Para a educadora Givânia Maria da Silva, uma das fundadoras da Coordenação Nacional de Articulação de Quilombos (Conaq), um dos desafios do governo é recompor força de trabalho e orçamento para atingir os objetivos propostos.

“Participando do governo de transição, pude ver: não se trata de uma coincidência, tratou-se de alguma coisa deliberada para que todas políticas com recorte racial fossem fortemente afetadas. Fosse da mudança da política em si, do fluxo da política, como da extinção, ou aquelas que não foram extintas foram asfixiadas em seu orçamento. Costumo dizer que foram sufocadas financeiramente, como é o caso da regularização dos territórios das comunidades quilombolas”, afirmou.

Givânia acredita que movimento indígena conseguiu, mais do que o movimento negro, sensibilizar a sociedade em geral.
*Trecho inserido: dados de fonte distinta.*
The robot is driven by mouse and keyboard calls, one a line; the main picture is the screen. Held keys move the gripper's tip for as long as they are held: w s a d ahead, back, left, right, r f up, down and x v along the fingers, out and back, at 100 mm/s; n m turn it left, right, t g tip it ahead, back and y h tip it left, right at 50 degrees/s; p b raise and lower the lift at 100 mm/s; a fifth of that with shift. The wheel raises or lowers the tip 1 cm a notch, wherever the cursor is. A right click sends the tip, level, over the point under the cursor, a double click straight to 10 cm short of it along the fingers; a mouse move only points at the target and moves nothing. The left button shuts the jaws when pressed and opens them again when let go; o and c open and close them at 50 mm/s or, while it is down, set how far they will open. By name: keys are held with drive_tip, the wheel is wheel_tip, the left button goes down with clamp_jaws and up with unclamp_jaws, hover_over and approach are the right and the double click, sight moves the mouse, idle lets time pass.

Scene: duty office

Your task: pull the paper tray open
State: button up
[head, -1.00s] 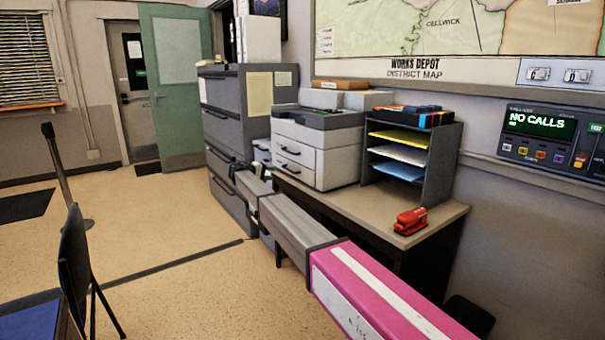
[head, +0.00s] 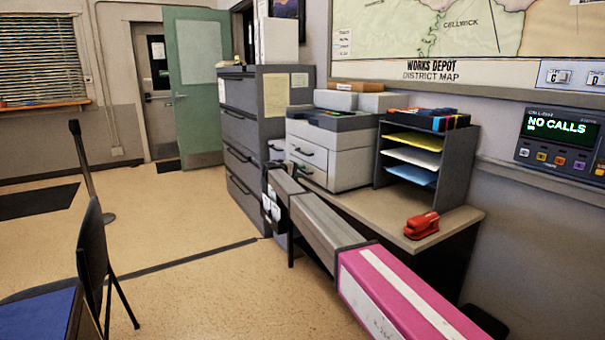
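The grey-and-white printer (head: 333,150) stands on the desk and has two front drawers with dark handles. The upper paper tray (head: 308,152) and the lower paper tray (head: 314,175) look shut, though my arm covers part of the lower front. My arm reaches from the lower right along the front of the desk. My gripper (head: 270,208) is small and far off at the arm's end, left of and below the printer front, by the filing cabinet. It looks apart from the tray handles. I cannot make out whether its fingers are open.
The grey filing cabinet (head: 262,130) stands close behind my gripper. On the desk (head: 455,222) are a paper sorter (head: 458,165) and a red stapler (head: 421,226). A dark chair (head: 92,260) stands at the left front. The floor (head: 210,290) between the chair and my arm is clear.

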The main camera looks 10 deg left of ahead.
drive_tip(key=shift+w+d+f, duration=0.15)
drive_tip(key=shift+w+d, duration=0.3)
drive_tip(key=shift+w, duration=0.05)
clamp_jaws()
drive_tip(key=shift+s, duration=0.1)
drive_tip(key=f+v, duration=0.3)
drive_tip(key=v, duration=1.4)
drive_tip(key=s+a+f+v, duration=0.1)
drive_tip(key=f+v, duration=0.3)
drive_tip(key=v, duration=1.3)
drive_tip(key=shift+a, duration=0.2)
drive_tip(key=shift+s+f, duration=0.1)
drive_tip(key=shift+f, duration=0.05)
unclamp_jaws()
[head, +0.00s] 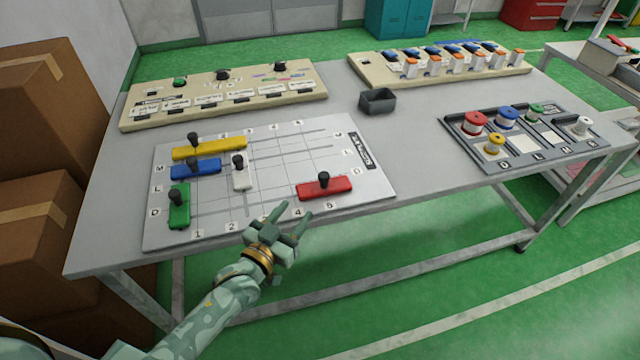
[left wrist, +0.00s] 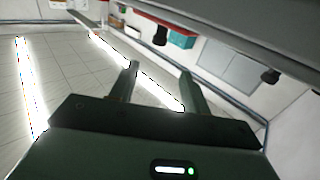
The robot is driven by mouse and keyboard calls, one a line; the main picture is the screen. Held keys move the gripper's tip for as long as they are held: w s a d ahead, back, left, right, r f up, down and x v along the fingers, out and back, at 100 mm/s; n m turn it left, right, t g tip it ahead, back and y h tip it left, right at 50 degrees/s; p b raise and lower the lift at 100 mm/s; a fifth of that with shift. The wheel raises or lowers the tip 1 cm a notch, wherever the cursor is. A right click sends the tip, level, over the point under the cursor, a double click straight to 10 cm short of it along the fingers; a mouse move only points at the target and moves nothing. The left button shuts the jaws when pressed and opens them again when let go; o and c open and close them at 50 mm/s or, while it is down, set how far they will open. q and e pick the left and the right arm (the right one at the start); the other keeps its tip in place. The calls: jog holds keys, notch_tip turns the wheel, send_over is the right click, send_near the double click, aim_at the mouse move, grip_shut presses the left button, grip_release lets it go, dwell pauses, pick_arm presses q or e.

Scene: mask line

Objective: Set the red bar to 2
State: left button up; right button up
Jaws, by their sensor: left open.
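The red bar (head: 338,187) lies sideways on the right of the white slotted board (head: 370,193), above the numbers 4 and 5. A black knob (head: 323,179) stands on it. The number 2 (head: 230,226) is on the board's near edge, further left. My left gripper (head: 293,209) is open and empty, at the near edge of the board, in front and to the left of the red bar, apart from it. Its two open fingers also show in the left wrist view (left wrist: 159,70); I cannot tell which knobs appear there. My right gripper is not in view.
A white bar (head: 241,179), blue bar (head: 190,169), yellow bar (head: 215,148) and green bar (head: 180,212) sit on the board's left half. Between the white and red bars the board is bare. A small grey bin (head: 378,107) and a spool tray (head: 480,152) stand beyond.

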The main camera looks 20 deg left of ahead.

Na sua avaliação isso ocorre porque grande parte da população brasileira ainda se recusa a assumir o próprio racismo.

“Muitas pessoas que até defendem as políticas indigenistas, não é porque estão concordando efetivamente com elas, mas é porque guardam um certo remorso histórico quanto aos povos originários, indígenas. Em relação à população negra, isso não existe e tem uma razão. A luta do Brasil é para apagar as memórias da escravidão e não para que as pessoas conheçam o mal que ela causou e ainda causa. Os reflexos dessa desigualdade entre pessoas negras e não negras estão ancoradas nessa escravidão, isso é inegável”, diz. “Uma sociedade racista não combina com o pensamento democrático”.

Luka Franca, membro da coordenação estadual do Movimento Negro Unificado (MNU) São Paulo, lembra que a perspectiva que prevalece no Brasil é a de colonizadores e que isso interfere na aprovação ou reprovação de debates e leis. “A gente tem figuras que atuaram e atuam cotidianamente para ampliar políticas que a gente sabe que atuam diretamente sobre a nossa morte, como a maior liberação de armas, políticas de restrição ao direito ao aborto e um monte de outras coisas que não estão pensando no conjunto da população pobre e negra desse país”, declara.